What you should do: Transcribe the records exactly. Pictures do not belong in the transcription.

Provided data:
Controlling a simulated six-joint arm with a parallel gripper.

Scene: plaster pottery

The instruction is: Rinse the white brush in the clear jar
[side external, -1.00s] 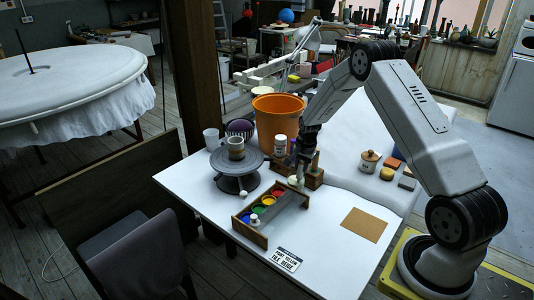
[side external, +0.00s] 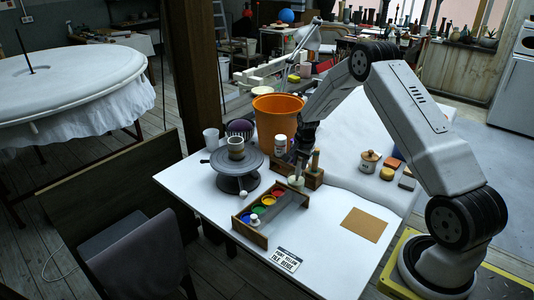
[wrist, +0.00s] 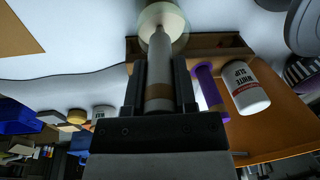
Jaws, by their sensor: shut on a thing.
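My gripper (side external: 301,154) is shut on the white brush (wrist: 160,65), which has a tan band between the fingers (wrist: 160,88). The brush points down at the clear jar (side external: 296,182), directly below my gripper on the white table. In the wrist view the jar's pale round rim (wrist: 178,20) surrounds the brush's far end. The brush tip is at or inside the jar's mouth; how deep it sits I cannot tell.
A wooden holder (side external: 313,181) with upright handles, one purple (wrist: 208,85), stands close behind the jar. The white slip bottle (side external: 281,145) and orange bucket (side external: 277,115) are behind. A paint tray (side external: 266,234) and banding wheel (side external: 236,161) lie left. A brown board (side external: 364,225) is right.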

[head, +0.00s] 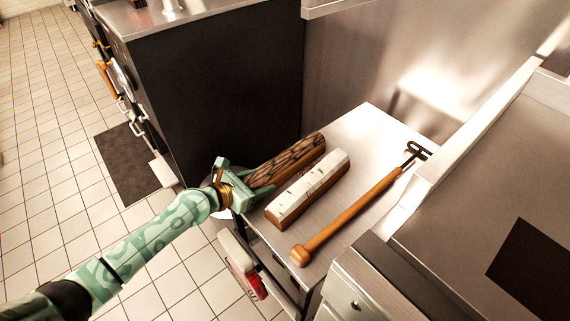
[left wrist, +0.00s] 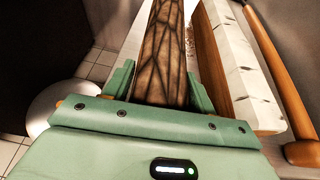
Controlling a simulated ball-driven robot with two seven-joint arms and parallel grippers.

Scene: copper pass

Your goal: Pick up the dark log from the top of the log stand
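The dark log (head: 290,159), brown with cracked bark, lies on the steel top (head: 365,125) of the stand, left of a pale birch log. My left gripper (head: 243,184) is at the dark log's near end. In the left wrist view the log (left wrist: 163,50) runs away from me between the two fingers of the left gripper (left wrist: 160,88). The fingers are close to its sides; whether both press on it cannot be told. The palm hides the log's near end. My right gripper is not in view.
The birch log (head: 309,188) lies close beside the right finger. A wooden-handled poker (head: 350,215) lies further right. A dark cabinet (head: 215,95) stands behind on the left, and a steel wall rises behind the stand. Tiled floor (head: 45,130) is open at the left.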

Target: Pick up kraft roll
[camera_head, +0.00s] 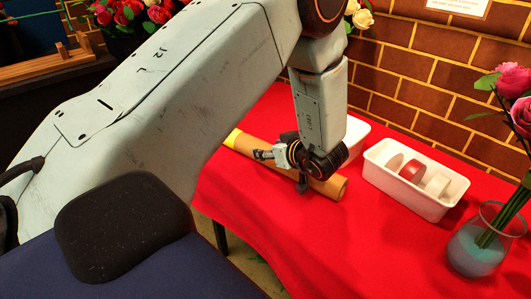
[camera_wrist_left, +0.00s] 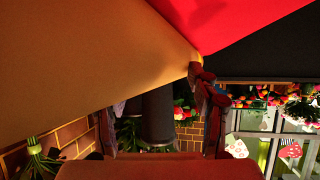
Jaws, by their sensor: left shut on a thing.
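The kraft roll (camera_head: 331,187) is a long brown tube at the left part of the red table in the head view. Its near right end is open toward me. My left gripper (camera_head: 303,183) reaches down over it and is shut on the roll close to that end. The middle of the roll is partly hidden behind the gripper and wrist. In the left wrist view the kraft roll (camera_wrist_left: 85,70) fills the upper left as a large tan surface, with a dark finger against its edge. I cannot tell whether the roll touches the table. My right gripper is not in view.
A white bin (camera_head: 415,191) with several ribbon spools stands right of the roll on the red table (camera_head: 330,245). Another white container (camera_head: 354,137) is partly hidden behind my wrist. A glass vase (camera_head: 476,250) with roses stands at the right. The front middle of the table is clear.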

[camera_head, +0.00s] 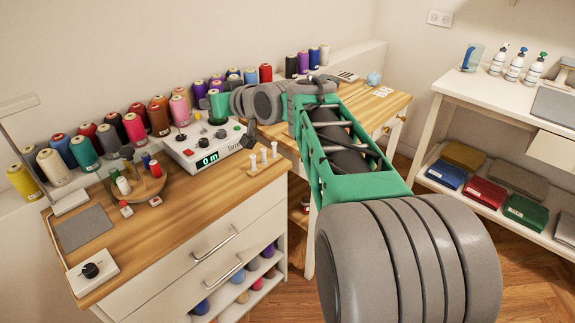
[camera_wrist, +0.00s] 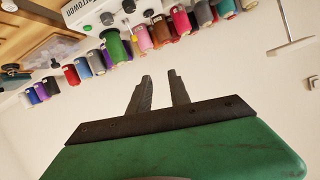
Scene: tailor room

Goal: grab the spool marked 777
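The labels are too small to read, so I cannot tell which spool is marked 777. My gripper (camera_wrist: 159,88) is open and empty, with two dark fingers apart in the wrist view. Beyond its fingertips, a green spool (camera_wrist: 117,47) and a pink spool (camera_wrist: 181,22) show, out of reach of the fingers. In the head view the fingers cannot be made out clearly behind my arm.
A white winding machine (camera_head: 207,148) with a display reading "0 m" stands on the wooden worktop (camera_head: 150,225). Small spools stand on a round wooden holder (camera_head: 146,186), with white pegs (camera_head: 263,157) to the right. A white side table (camera_head: 510,105) carries bottles.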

Answer:
Controlling a simulated six-joint arm with a parallel gripper.

Scene: plaster pottery

The instruction is: Rinse the white brush in the clear jar
[side external, -1.00s] 
[side external, +0.00s] 
[wrist, +0.00s] 
Jaws, by their sensor: shut on a thing.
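My gripper (side external: 301,154) is shut on the white brush (wrist: 160,65), which has a tan band between the fingers (wrist: 160,88). The brush points down at the clear jar (side external: 296,182), directly below my gripper on the white table. In the wrist view the jar's pale round rim (wrist: 178,20) surrounds the brush's far end. The brush tip is at or inside the jar's mouth; how deep it sits I cannot tell.
A wooden holder (side external: 313,181) with upright handles, one purple (wrist: 208,85), stands close behind the jar. The white slip bottle (side external: 281,145) and orange bucket (side external: 277,115) are behind. A paint tray (side external: 266,234) and banding wheel (side external: 236,161) lie left. A brown board (side external: 364,225) is right.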

[head, +0.00s] 
[left wrist, +0.00s] 
Controlling a simulated ball-driven robot with two seven-joint arms and parallel grippers.

Scene: copper pass

Your goal: Pick up the dark log from the top of the log stand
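The dark log (head: 290,159), brown with cracked bark, lies on the steel top (head: 365,125) of the stand, left of a pale birch log. My left gripper (head: 243,184) is at the dark log's near end. In the left wrist view the log (left wrist: 163,50) runs away from me between the two fingers of the left gripper (left wrist: 160,88). The fingers are close to its sides; whether both press on it cannot be told. The palm hides the log's near end. My right gripper is not in view.
The birch log (head: 309,188) lies close beside the right finger. A wooden-handled poker (head: 350,215) lies further right. A dark cabinet (head: 215,95) stands behind on the left, and a steel wall rises behind the stand. Tiled floor (head: 45,130) is open at the left.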

Target: Pick up kraft roll
[camera_head, +0.00s] 
[camera_wrist_left, +0.00s] 
Jaws, by their sensor: left shut on a thing.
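The kraft roll (camera_head: 331,187) is a long brown tube at the left part of the red table in the head view. Its near right end is open toward me. My left gripper (camera_head: 303,183) reaches down over it and is shut on the roll close to that end. The middle of the roll is partly hidden behind the gripper and wrist. In the left wrist view the kraft roll (camera_wrist_left: 85,70) fills the upper left as a large tan surface, with a dark finger against its edge. I cannot tell whether the roll touches the table. My right gripper is not in view.
A white bin (camera_head: 415,191) with several ribbon spools stands right of the roll on the red table (camera_head: 330,245). Another white container (camera_head: 354,137) is partly hidden behind my wrist. A glass vase (camera_head: 476,250) with roses stands at the right. The front middle of the table is clear.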

[camera_head, +0.00s] 
[camera_wrist, +0.00s] 
Scene: tailor room

Goal: grab the spool marked 777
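The labels are too small to read, so I cannot tell which spool is marked 777. My gripper (camera_wrist: 159,88) is open and empty, with two dark fingers apart in the wrist view. Beyond its fingertips, a green spool (camera_wrist: 117,47) and a pink spool (camera_wrist: 181,22) show, out of reach of the fingers. In the head view the fingers cannot be made out clearly behind my arm.
A white winding machine (camera_head: 207,148) with a display reading "0 m" stands on the wooden worktop (camera_head: 150,225). Small spools stand on a round wooden holder (camera_head: 146,186), with white pegs (camera_head: 263,157) to the right. A white side table (camera_head: 510,105) carries bottles.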

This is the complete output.